[Records supplied]:
· · ·

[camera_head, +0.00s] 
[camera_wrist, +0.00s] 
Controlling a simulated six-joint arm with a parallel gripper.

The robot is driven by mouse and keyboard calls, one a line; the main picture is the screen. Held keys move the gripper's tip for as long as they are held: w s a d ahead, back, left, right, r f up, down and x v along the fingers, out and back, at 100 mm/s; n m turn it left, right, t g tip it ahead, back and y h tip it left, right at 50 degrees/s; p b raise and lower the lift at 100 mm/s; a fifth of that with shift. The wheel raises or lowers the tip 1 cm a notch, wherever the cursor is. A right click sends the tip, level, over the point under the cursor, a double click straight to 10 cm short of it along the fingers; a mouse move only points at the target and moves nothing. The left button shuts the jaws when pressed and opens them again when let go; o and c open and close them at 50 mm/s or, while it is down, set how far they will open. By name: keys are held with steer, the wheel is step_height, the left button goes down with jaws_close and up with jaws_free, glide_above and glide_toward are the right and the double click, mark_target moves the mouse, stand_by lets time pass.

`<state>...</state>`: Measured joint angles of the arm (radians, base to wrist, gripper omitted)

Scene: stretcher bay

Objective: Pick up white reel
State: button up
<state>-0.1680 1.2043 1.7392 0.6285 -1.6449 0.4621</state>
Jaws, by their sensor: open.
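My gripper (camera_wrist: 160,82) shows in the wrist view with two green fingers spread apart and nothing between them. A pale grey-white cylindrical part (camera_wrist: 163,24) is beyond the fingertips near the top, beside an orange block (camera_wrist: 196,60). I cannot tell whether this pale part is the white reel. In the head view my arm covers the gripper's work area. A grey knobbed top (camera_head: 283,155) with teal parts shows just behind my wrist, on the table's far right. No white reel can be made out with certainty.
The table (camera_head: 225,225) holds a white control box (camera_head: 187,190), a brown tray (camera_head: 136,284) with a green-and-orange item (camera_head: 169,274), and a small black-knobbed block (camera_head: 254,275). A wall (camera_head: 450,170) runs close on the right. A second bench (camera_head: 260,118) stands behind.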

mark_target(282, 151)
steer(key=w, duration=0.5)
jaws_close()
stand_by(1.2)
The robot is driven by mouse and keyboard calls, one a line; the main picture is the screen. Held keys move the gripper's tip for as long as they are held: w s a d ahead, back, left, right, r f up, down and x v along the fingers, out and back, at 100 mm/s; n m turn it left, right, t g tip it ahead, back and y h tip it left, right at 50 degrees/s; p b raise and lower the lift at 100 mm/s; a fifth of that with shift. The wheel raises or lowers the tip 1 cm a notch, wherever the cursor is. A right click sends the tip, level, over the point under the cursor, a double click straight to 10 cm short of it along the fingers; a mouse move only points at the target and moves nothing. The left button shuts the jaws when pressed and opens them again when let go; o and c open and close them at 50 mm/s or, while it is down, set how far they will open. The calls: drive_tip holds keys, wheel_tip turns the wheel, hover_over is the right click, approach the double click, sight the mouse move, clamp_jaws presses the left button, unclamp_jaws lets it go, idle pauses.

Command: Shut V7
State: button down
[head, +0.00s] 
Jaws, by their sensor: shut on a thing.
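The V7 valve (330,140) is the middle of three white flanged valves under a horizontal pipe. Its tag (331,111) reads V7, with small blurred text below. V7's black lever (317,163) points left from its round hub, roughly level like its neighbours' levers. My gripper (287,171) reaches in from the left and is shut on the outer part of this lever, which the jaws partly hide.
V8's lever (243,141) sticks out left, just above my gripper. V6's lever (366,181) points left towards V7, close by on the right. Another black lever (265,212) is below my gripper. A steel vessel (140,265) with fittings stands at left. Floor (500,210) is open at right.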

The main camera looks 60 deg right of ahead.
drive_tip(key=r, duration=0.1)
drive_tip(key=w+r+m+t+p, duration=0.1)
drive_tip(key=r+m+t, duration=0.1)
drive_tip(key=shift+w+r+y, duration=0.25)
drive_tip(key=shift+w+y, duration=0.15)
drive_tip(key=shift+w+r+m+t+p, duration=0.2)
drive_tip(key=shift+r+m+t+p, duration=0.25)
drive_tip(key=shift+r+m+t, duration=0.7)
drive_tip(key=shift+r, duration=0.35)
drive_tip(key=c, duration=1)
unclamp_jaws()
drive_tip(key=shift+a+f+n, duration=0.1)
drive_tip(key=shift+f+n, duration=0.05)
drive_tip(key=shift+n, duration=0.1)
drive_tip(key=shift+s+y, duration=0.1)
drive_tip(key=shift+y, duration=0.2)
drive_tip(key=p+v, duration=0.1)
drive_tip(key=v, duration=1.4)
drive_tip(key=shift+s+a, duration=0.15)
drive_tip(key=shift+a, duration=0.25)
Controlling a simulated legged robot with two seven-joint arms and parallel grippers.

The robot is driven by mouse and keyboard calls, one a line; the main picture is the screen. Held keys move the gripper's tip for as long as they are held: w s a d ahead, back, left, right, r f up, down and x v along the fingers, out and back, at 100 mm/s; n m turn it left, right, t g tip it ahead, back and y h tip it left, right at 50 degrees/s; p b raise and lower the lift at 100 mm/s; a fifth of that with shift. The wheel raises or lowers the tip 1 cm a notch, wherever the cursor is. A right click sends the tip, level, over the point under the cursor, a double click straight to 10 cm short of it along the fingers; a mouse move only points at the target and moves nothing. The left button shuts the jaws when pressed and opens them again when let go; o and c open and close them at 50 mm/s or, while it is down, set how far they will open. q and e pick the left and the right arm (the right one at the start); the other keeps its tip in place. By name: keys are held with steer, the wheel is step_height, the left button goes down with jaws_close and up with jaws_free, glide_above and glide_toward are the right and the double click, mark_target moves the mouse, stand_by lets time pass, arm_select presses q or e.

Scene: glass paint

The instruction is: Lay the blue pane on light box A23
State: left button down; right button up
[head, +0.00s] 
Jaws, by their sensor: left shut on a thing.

· · ·

[What to produce]:
Extract the complete data, matching each line exactly.

[Task solution]:
[camera_head, +0.00s] 
[camera_wrist, +0.00s] 
Controlling a simulated six-joint arm with a parallel gripper.

The robot is driven by mouse and keyboard calls, one a line; the main picture is the screen. Held keys move the gripper's tip for as long as they are held: w s a d ahead, back, left, right, r f up, down and x v along the fingers, out and back, at 100 mm/s; n m turn it left, right, t g tip it ahead, back and y h tip it left, right at 50 degrees/s; p b raise and lower the lift at 100 mm/s; a fifth of that with shift. The wheel raises or lowers the tip 1 cm a notch, wherever the cursor is. A right click sends the tip, level, over the point under the cursor, a double click straight to 10 cm short of it along the fingers; a mouse move only points at the target and moves nothing. The left button shuts the jaws when pressed and opens them again when let go; o and c open and close them at 50 mm/s or, while it is down, set how far they will open. By name: keys are held with steer, the wheel is step_height, the left button goes down with jaws_close and up with jaws_free, glide_above and glide_toward are the right and the double click, mark_target moves the mouse, stand_by lets time pass.

`<state>...</state>`: Measured joint angles of the arm (radians, base to wrist, gripper omitted)

Scene: stretcher bay

Objective: Pick up white reel
State: button up
<state>-0.1680 1.2043 1.7392 0.6285 -1.6449 0.4621</state>
Jaws, by their sensor: open.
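My gripper (camera_wrist: 160,82) shows in the wrist view with two green fingers spread apart and nothing between them. A pale grey-white cylindrical part (camera_wrist: 163,24) is beyond the fingertips near the top, beside an orange block (camera_wrist: 196,60). I cannot tell whether this pale part is the white reel. In the head view my arm covers the gripper's work area. A grey knobbed top (camera_head: 283,155) with teal parts shows just behind my wrist, on the table's far right. No white reel can be made out with certainty.
The table (camera_head: 225,225) holds a white control box (camera_head: 187,190), a brown tray (camera_head: 136,284) with a green-and-orange item (camera_head: 169,274), and a small black-knobbed block (camera_head: 254,275). A wall (camera_head: 450,170) runs close on the right. A second bench (camera_head: 260,118) stands behind.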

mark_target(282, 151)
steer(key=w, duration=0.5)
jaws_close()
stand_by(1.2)
The robot is driven by mouse and keyboard calls, one a line; the main picture is the screen. Held keys move the gripper's tip for as long as they are held: w s a d ahead, back, left, right, r f up, down and x v along the fingers, out and back, at 100 mm/s; n m turn it left, right, t g tip it ahead, back and y h tip it left, right at 50 degrees/s; p b raise and lower the lift at 100 mm/s; a fifth of that with shift. The wheel raises or lowers the tip 1 cm a notch, wherever the cursor is. A right click sends the tip, level, over the point under the cursor, a double click straight to 10 cm short of it along the fingers; a mouse move only points at the target and moves nothing. The left button shuts the jaws when pressed and opens them again when let go; o and c open and close them at 50 mm/s or, while it is down, set how far they will open. The calls: drive_tip holds keys, wheel_tip turns the wheel, hover_over is the right click, approach the double click, sight the mouse move, clamp_jaws presses the left button, unclamp_jaws lets it go, idle pauses.

Command: Shut V7
State: button down
[head, +0.00s] 
Jaws, by their sensor: shut on a thing.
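The V7 valve (330,140) is the middle of three white flanged valves under a horizontal pipe. Its tag (331,111) reads V7, with small blurred text below. V7's black lever (317,163) points left from its round hub, roughly level like its neighbours' levers. My gripper (287,171) reaches in from the left and is shut on the outer part of this lever, which the jaws partly hide.
V8's lever (243,141) sticks out left, just above my gripper. V6's lever (366,181) points left towards V7, close by on the right. Another black lever (265,212) is below my gripper. A steel vessel (140,265) with fittings stands at left. Floor (500,210) is open at right.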

The main camera looks 60 deg right of ahead.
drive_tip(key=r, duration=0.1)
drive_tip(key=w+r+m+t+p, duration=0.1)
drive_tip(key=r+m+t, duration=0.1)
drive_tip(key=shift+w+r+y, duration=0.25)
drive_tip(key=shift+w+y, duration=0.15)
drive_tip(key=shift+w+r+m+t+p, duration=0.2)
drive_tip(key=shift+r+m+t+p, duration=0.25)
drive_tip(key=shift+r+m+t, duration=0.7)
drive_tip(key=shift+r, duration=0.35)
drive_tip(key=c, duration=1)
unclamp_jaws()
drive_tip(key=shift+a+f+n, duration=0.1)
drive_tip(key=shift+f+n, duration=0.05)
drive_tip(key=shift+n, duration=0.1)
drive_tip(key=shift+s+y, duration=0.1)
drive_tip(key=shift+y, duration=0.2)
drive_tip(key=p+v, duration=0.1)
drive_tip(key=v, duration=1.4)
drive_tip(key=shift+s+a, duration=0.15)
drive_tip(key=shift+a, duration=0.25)
Controlling a simulated legged robot with two seven-joint arms and parallel grippers.

The robot is driven by mouse and keyboard calls, one a line; the main picture is the screen. Held keys move the gripper's tip for as long as they are held: w s a d ahead, back, left, right, r f up, down and x v along the fingers, out and back, at 100 mm/s; n m turn it left, right, t g tip it ahead, back and y h tip it left, right at 50 degrees/s; p b raise and lower the lift at 100 mm/s; a fifth of that with shift. The wheel raises or lowers the tip 1 cm a notch, wherever the cursor is. A right click sends the tip, level, over the point under the cursor, a double click straight to 10 cm short of it along the fingers; a mouse move only points at the target and moves nothing. The left button shuts the jaws when pressed and opens them again when let go; o and c open and close them at 50 mm/s or, while it is down, set how far they will open. q and e pick the left and the right arm (the right one at the start); the other keeps its tip in place. By name: keys are held with steer, the wheel is step_height, the left button goes down with jaws_close and up with jaws_free, glide_above and glide_toward are the right and the double click, mark_target moves the mouse, stand_by lets time pass, arm_select presses q or e.

Scene: glass paint

The instruction is: Lay the blue pane on light box A23
State: left button down; right button up
[head, +0.00s] 
Jaws, by their sensor: left shut on a thing.

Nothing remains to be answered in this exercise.